İlk bakışta bir çelişki var gibi görünüyor. “Müzakere sürecine” gıcık olduğunu ayan beyan ilan eden, Osman Pamukoğlu, Baki Tuğ, Mustafa Destici, Nuh Mete Yüksel ile birlikte “Türk Milleti’ne Çağrı” başlıklı bir bildiriye imza atan birisine böyle bir ödülün verilmesi…
Bu AKP’nin bildik paragmatizmidir. Sinekten yağ çıkarma politikasıdır. Dünün düşmanı, bugünün kadim dostu, dünün kankası bugünün kanlı bıçaklı düşmanı olabilir. Yeter ki, AKP iktidarının sürmesine ufak da olsa bir katkısı olsun…
Tabi Alatlı hiçbir zaman AKP’nin düşmanı olmadı. O AKP’yi memleketin en devrimci iktidarı olarak gördü, görmeye devam ediyor. Akıl yürütmesi ise bildik bir akıl yürütme. Bilinen en iyi örneği, sivil toplumcular tarafından ‘40’ların, ‘50’lerin Demokrat Partisi’nde demokratlığı keşfetmek olarak ortaya çıkmıştı. Bu yollu propaganda 12 Eylül sonrası ifrata vardı ve Stalinizm eleştirisi adı altında sosyalizm düşmanlığı ile at başı yürütüldü. Anadolu halklarına yabancılaşan CHP İktidarı’na karşı “yerlilerin”, “Anadolu”nun başkaldırışının öyküsüydü Demokrat Parti. Bunu kanıtlaması için Birikim Yayınları işi gücü bırakıp Yakup Kadri’nin bütün eserlerini yayımlama işine girişti. “Yaban” romanı bunun şahikası olarak göklere çıkarıldı.

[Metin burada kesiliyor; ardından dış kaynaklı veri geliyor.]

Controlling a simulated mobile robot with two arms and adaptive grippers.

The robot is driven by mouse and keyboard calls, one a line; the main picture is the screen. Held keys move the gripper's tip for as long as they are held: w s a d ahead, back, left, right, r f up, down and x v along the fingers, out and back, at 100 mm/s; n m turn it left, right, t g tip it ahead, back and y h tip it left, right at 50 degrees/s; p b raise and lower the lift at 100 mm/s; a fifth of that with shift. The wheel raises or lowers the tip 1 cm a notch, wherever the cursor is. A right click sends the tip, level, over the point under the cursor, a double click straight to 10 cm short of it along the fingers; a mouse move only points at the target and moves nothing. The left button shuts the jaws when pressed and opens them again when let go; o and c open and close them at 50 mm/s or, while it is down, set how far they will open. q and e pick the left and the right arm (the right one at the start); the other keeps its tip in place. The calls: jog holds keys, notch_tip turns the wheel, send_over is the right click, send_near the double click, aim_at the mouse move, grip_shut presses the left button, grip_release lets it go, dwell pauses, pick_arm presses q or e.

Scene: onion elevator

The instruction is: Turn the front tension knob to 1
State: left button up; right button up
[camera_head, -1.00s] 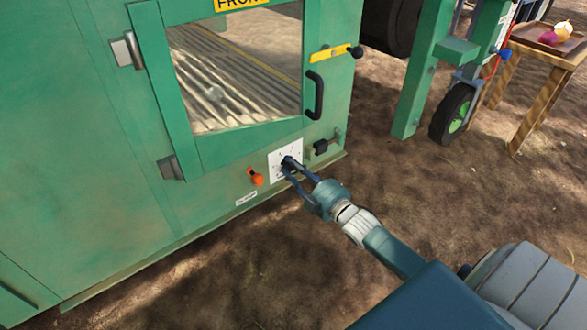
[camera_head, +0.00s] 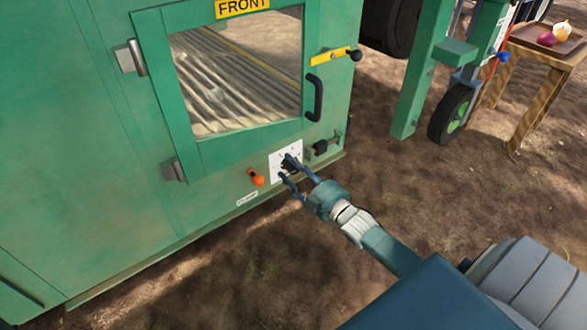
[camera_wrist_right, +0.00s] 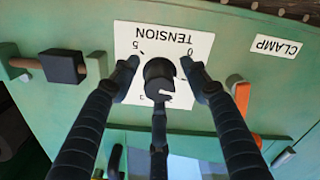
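The front tension knob (camera_head: 288,167) is black and sits on a white dial plate (camera_head: 274,160) below the windowed door of the green machine. In the right wrist view the knob (camera_wrist_right: 159,78) appears upside down, on the plate (camera_wrist_right: 146,35) marked TENSION, with 0 and 5 readable. A white mark shows on the knob's lower edge; its exact setting is unclear. My right gripper (camera_head: 286,167) is open, with one finger on each side of the knob. In the wrist view gaps show between the fingertips (camera_wrist_right: 160,64) and the knob. My left gripper is out of view.
A black block latch (camera_head: 320,147) is close right. Above are the door handle (camera_head: 315,97) and a yellow lever (camera_head: 331,54). Bare ground lies in front.

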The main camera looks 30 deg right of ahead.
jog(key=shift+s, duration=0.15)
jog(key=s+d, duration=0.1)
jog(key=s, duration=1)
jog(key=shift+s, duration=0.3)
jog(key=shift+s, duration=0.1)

Kemalist bürokrasinin yukarıdan aşağıya despotik bir aydınlanma hamlesi yürüttüğü doğrudur. Bundan kuşku duyulamaz. Ancak buradan yola çıkılarak Demokrat Parti’de demokratlığı keşfetmek ancak ve ancak demokrasiyi sınıfsal bağlamından koparan, kapitalizm altında vuku bulan demokrasinin burjuva diktatörlüğü olduğunu görmezden gelen bakış açısının ürünü olabilir. Her dönemin sivil toplumcularının yediği zoka her zaman bu olmuştur.

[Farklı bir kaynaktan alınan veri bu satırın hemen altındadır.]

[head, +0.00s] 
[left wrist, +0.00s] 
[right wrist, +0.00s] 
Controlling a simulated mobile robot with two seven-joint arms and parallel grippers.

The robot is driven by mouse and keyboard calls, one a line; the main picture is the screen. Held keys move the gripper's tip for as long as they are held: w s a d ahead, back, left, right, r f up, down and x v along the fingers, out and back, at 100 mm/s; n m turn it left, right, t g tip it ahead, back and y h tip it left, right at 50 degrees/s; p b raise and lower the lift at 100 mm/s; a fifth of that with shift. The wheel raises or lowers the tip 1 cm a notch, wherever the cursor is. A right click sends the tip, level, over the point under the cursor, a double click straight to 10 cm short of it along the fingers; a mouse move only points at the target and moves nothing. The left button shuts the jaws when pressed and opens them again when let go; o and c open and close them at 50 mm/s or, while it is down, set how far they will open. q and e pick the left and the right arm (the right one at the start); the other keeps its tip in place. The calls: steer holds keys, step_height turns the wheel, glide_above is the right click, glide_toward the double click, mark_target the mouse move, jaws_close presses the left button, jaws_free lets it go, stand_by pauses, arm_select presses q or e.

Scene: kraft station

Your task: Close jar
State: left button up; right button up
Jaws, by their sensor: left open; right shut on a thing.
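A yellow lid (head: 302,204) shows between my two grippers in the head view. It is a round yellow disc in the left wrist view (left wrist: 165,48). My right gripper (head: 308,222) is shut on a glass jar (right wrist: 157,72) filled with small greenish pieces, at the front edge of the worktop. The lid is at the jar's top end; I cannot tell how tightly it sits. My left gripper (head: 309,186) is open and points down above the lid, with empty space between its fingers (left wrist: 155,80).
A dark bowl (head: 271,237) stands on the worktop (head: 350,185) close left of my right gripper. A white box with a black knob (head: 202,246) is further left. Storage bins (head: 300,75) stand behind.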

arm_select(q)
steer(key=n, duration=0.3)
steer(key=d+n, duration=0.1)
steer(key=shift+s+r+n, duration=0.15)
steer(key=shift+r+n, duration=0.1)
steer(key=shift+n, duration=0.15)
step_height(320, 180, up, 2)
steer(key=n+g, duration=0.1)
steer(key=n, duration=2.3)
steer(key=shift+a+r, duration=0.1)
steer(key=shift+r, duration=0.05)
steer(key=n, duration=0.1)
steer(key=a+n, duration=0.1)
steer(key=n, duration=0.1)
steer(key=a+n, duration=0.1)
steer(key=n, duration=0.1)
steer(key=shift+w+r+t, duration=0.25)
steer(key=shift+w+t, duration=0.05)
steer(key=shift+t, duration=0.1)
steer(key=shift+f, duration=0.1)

AKP İktidarı’nın ilk yıllarında da, demokrasi kırıntılarını gördüklerinde hop diye zokayı yutuverdiler. Bu kez inandırıcı olmalarını mümkün kılan ideolojik bir atmosfer de vardı. Post modern dalga dünyaya kasıp kavuruyordu. İşçi sınıfının dönüştürücü özne olduğuna ilişkin inancın yerinde yeller esiyordu. Hal böyle ise, AKP’de bal gibi “demokrasi” yolunda dönüştürebilirdi ülkeyi. Tümü sıraya geçtiler. Dün Demokrat Parti’de “demokratlık” keşfeden ne kadar aydın varsa bu kez nerede ise tümü AKP’de “demokratlık” keşfettiler. İşte Alev Alatlı da bunlardan biridir. Lakin o en inatçı olanlarından. Gezi’de 8 genç hayatını kaybetmiş, Roboski’de 34 köylü parçalanarak öldürülmüş, IŞİD’nin bir numaralı destekçisi AKP iktidarı ama ne gam. O yine de AKP’yi “en devrimci iktidar” olarak görmekten imtina etmiyor.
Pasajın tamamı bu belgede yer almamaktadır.